## Short task
Begin with the line that contains "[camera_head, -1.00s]" and end with the line that contains "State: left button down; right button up", transcribing exactly each line in that stretch and no other.

Data from robot episodes
"""
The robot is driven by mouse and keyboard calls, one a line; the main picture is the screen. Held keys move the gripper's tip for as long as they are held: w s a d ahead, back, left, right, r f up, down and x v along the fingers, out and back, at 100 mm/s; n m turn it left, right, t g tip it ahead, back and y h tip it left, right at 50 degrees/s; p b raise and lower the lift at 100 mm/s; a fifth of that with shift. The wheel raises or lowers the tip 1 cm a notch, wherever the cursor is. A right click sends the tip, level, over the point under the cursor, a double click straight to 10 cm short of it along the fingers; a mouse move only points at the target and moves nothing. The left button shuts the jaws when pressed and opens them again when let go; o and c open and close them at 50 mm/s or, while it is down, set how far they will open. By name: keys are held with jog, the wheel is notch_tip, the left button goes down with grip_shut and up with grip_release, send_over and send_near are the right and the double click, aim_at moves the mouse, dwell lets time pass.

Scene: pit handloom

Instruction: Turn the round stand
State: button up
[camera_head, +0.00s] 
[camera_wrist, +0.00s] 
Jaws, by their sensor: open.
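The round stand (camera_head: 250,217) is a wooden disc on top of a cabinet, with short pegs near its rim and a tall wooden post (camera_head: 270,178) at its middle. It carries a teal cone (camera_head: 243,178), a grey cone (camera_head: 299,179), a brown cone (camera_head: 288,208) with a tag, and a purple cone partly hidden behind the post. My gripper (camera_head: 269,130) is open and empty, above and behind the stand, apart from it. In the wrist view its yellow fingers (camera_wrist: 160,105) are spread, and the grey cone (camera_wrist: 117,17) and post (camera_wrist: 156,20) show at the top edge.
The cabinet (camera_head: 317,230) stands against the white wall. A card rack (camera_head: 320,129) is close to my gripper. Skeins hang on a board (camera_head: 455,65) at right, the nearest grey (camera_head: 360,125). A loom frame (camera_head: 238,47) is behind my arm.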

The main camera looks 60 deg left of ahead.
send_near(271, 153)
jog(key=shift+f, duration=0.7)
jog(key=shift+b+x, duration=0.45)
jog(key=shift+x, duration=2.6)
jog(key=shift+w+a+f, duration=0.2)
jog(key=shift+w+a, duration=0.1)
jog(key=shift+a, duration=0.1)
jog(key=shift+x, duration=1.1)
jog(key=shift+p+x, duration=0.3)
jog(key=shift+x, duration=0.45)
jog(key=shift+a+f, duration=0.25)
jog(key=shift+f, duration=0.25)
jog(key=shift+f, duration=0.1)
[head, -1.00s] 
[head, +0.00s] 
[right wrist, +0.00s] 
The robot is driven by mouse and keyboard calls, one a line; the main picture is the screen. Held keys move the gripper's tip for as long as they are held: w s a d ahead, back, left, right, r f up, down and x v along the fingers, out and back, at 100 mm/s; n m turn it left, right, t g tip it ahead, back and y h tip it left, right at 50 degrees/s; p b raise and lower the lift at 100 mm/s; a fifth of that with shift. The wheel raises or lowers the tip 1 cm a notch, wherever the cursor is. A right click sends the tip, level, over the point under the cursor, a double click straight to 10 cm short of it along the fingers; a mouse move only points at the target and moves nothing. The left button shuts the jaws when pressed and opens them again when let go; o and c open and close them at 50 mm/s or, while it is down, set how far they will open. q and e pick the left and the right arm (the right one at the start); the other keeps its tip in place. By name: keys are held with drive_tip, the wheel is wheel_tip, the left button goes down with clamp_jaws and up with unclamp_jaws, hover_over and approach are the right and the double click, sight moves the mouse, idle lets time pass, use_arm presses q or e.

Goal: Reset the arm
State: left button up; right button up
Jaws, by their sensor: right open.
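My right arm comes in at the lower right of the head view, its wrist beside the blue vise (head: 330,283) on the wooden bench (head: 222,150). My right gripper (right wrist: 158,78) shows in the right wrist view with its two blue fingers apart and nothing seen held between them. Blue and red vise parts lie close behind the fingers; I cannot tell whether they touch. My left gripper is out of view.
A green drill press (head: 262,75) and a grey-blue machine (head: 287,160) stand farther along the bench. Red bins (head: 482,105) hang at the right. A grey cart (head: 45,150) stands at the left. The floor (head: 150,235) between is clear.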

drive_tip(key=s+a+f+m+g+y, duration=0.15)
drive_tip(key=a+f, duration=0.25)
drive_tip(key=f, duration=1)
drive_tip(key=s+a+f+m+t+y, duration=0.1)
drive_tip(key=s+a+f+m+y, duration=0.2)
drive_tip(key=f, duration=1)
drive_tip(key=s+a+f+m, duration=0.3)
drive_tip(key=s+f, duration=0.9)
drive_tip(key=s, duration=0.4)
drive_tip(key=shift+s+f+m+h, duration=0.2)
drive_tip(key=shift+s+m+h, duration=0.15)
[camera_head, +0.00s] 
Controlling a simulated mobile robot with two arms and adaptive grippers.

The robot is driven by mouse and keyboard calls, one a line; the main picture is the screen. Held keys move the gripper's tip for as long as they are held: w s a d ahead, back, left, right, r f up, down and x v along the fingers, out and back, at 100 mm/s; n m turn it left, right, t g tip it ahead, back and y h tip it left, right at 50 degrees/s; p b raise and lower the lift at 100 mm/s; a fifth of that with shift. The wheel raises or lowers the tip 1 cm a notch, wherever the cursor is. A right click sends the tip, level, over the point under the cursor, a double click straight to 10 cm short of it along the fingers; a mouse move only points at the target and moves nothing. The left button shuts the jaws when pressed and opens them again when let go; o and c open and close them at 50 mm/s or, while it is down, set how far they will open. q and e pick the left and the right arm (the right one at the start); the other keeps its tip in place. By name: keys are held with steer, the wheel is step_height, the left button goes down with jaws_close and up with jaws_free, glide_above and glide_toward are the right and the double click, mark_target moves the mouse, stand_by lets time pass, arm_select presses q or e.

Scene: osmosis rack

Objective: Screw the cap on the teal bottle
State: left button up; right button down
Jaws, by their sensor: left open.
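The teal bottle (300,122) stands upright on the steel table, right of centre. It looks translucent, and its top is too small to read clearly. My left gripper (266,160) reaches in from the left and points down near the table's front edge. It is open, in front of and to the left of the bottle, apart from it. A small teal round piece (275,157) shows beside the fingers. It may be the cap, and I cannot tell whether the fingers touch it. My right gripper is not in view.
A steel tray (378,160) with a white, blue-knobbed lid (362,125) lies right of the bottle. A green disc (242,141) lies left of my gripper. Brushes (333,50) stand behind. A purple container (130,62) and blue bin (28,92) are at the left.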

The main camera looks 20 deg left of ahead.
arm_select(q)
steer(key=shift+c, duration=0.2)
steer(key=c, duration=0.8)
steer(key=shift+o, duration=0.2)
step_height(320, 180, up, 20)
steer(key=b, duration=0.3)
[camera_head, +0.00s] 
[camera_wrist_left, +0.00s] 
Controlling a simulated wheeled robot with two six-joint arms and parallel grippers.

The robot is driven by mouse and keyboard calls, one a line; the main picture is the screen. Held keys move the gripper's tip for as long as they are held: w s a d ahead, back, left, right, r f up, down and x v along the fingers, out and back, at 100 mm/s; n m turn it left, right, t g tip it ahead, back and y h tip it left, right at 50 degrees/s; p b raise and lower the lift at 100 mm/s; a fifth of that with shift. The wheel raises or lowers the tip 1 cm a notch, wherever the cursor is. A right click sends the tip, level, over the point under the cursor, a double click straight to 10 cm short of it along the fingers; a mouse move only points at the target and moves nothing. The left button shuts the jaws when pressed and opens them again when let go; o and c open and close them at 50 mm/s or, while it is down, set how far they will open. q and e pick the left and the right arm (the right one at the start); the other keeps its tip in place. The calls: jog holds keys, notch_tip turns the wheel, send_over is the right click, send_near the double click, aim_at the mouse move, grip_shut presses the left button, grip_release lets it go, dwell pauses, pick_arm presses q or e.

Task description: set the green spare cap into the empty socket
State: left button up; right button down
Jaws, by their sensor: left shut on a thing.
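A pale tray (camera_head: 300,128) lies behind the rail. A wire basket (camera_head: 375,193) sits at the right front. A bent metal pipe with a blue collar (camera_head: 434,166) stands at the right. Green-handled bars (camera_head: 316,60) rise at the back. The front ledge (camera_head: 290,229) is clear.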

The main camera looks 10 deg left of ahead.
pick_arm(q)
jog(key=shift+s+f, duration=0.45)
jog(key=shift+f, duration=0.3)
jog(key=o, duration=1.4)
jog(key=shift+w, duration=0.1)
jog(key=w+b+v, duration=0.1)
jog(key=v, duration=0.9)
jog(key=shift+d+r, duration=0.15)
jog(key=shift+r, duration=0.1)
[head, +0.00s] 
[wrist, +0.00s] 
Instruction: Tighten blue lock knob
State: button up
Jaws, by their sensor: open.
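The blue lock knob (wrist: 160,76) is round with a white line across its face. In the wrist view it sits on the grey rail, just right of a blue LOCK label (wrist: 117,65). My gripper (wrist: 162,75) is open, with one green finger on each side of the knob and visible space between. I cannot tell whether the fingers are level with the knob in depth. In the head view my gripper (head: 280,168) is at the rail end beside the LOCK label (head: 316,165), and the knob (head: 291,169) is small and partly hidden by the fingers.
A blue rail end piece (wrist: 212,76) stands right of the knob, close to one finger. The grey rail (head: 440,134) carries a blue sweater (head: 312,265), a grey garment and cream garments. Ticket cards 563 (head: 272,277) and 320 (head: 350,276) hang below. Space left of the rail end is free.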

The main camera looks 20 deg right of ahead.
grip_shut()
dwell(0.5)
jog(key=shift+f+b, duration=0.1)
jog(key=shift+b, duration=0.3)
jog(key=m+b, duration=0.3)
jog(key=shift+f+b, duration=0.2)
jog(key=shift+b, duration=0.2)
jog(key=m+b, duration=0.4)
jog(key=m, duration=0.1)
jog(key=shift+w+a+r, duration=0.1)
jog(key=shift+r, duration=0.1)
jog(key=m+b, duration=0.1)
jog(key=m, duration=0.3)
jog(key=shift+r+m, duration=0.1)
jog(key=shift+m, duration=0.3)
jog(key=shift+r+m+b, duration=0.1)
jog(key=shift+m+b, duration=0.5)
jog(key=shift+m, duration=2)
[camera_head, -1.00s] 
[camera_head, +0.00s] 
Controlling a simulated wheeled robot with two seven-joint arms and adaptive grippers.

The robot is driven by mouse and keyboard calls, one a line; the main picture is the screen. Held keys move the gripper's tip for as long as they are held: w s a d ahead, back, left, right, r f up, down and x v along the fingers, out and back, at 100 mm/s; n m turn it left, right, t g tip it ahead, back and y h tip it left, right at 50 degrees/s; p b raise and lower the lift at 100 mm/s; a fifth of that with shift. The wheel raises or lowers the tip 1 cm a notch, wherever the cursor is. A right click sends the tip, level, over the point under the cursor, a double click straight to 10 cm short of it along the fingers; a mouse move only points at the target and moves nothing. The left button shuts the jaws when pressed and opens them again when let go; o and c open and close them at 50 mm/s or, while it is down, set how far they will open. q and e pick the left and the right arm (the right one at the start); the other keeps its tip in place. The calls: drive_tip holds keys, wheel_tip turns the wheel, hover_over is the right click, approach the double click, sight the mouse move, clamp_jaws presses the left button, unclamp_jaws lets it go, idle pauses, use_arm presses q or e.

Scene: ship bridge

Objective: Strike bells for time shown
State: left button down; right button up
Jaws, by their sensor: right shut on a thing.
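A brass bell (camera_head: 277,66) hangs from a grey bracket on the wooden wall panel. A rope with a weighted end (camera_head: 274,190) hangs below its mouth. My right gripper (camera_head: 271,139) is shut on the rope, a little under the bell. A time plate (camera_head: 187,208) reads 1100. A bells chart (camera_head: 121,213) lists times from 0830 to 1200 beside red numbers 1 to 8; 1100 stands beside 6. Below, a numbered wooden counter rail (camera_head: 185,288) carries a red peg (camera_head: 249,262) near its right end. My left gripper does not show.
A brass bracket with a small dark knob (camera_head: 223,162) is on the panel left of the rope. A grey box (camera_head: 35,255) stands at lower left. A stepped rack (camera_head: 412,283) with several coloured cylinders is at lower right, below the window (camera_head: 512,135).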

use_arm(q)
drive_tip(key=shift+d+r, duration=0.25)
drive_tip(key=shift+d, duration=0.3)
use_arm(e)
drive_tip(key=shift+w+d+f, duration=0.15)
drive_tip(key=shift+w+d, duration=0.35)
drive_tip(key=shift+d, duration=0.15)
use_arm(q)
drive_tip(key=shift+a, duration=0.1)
"""
## Solution for this task
[camera_head, -1.00s] 
[camera_head, +0.00s] 
Controlling a simulated wheeled robot with two seven-joint arms and adaptive grippers.

The robot is driven by mouse and keyboard calls, one a line; the main picture is the screen. Held keys move the gripper's tip for as long as they are held: w s a d ahead, back, left, right, r f up, down and x v along the fingers, out and back, at 100 mm/s; n m turn it left, right, t g tip it ahead, back and y h tip it left, right at 50 degrees/s; p b raise and lower the lift at 100 mm/s; a fifth of that with shift. The wheel raises or lowers the tip 1 cm a notch, wherever the cursor is. A right click sends the tip, level, over the point under the cursor, a double click straight to 10 cm short of it along the fingers; a mouse move only points at the target and moves nothing. The left button shuts the jaws when pressed and opens them again when let go; o and c open and close them at 50 mm/s or, while it is down, set how far they will open. q and e pick the left and the right arm (the right one at the start); the other keeps its tip in place. The calls: drive_tip holds keys, wheel_tip turns the wheel, hover_over is the right click, approach the double click, sight the mouse move, clamp_jaws presses the left button, unclamp_jaws lets it go, idle pauses, use_arm presses q or e.

Scene: ship bridge

Objective: Strike bells for time shown
State: left button down; right button up

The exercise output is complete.